El caso de la China comunista es singular y al mismo tiempo paradójico. Mientras que la apertura económica ha marcado su presencia a nivel internacional, las restricciones en cuanto a la libertad de expresión siguen marcando el dominio ideológico e incluso físico del Partido Único sobre la sociedad civil del gigante asiático.
En los países de Oriente Medio con gobiernos islamistas, la libertad de expresión, lo mismo que los derechos más elementales de grupos humanos tan grandes e importantes como el de las mujeres, también enfrenta fuertes limitaciones, en algunos casos ligadas a arraigadas creencias religiosas. Sobre esto último, el caso de la caricaturización del profeta Mahoma refleja hasta qué punto puede darse la tolerancia respecto a un punto de vista diferente.
En nuestro continente existen dos ejemplos contrapuestos. Por un lado está la Cuba de los Castro, cuyo gobierno insiste en mantener la cohesión social en torno a un desgastado proyecto socialista con la represión de manifestaciones disidentes, una medida que dejó tras las rejas a cientos de opositores y generó protestas de Estados Unidos, la Unión Europea y varios países latinoamericanos. Por el otro, desde los atentados terroristas del 11 de septiembre de 2001 y el inicio de la guerra contra el terrorismo, la libertad de expresión, junto a otros derechos básicos, ha sido restringida en Estados Unidos. Pese a las protestas de activistas de los derechos humanos, la administración del presidente Bush justificó con el estado de guerra las limitaciones e, incluso, la violación de algunas prerrogativas constitucionales tanto en su territorio como en otras latitudes. Sus sucesores, entre los que se cuenta a Barack Obama, no se esforzaron demasiado en mejorar las cosas.
En cuanto a Bolivia, la libertad de expresión se ha ratificado en la Constitución Política del Estado (CPE), a la que se ha agregado un derecho más específico para el periodismo, el de la información, garantizado en el artículo 106 pero cuyo cumplimiento deja mucho que desear.
La CPE reconoce la vigencia de la Ley de Imprenta y esta señala, claramente, que los periodistas no deben responder por supuestos delitos en el ejercicio de sus funciones sino ante un tribunal especial, cual es el de imprenta. Pese a ello, todavía hay jueces y fiscales que obcecadamente insisten en llevar a los informadores ante tribunales ordinarios. Eso es violar el derecho a la información y, también, la libertad de expresión.

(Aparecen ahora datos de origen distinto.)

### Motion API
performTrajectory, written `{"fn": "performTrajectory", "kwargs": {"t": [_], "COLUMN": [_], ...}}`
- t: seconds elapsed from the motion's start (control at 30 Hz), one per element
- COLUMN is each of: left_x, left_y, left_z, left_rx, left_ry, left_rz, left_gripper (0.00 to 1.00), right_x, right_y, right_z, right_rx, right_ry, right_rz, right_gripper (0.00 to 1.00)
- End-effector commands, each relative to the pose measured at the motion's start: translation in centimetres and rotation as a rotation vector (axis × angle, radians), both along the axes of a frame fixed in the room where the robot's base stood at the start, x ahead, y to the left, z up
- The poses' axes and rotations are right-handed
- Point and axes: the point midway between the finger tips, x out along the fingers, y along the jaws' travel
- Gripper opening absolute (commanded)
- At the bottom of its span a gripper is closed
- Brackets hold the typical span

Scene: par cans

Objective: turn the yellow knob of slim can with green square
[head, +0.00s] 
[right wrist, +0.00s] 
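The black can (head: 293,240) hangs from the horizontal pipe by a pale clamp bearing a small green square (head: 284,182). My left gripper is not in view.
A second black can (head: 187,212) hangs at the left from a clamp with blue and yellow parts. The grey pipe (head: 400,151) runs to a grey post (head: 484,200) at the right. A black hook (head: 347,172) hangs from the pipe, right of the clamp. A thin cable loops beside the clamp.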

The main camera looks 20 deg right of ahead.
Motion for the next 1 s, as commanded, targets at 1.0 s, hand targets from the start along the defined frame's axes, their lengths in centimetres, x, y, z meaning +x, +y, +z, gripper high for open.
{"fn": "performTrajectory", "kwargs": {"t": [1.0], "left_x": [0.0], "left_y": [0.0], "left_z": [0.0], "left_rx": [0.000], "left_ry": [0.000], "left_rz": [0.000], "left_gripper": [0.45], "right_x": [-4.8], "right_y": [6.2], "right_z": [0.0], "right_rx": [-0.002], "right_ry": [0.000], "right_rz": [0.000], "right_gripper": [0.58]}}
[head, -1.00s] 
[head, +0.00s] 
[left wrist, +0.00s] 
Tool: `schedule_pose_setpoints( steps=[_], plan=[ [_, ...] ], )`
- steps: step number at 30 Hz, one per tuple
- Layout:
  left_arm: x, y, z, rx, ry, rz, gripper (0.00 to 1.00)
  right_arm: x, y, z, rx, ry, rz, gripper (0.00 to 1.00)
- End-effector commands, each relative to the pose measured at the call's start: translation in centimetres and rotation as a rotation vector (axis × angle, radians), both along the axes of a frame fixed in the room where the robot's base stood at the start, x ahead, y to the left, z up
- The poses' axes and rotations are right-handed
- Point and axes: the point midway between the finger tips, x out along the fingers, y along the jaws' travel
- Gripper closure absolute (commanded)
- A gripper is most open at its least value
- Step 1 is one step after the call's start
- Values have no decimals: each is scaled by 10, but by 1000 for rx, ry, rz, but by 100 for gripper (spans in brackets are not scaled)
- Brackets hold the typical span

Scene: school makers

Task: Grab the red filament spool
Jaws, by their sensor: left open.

Sin un ejercicio pleno de la libertad de expresión, y la correspondiente responsabilidad que conlleva, existe el riesgo latente de salidas violentas a las crisis sociales y políticas del país como la de octubre de 2003 y la de octubre/noviembre de 2019.
Esos malos jueces y fiscales están en la obligación de recordar que la libertad de expresión es un medio elemental para la convivencia ciudadana, por lo cual su resguardo es imprescindible para el debate sobre los destinos del país.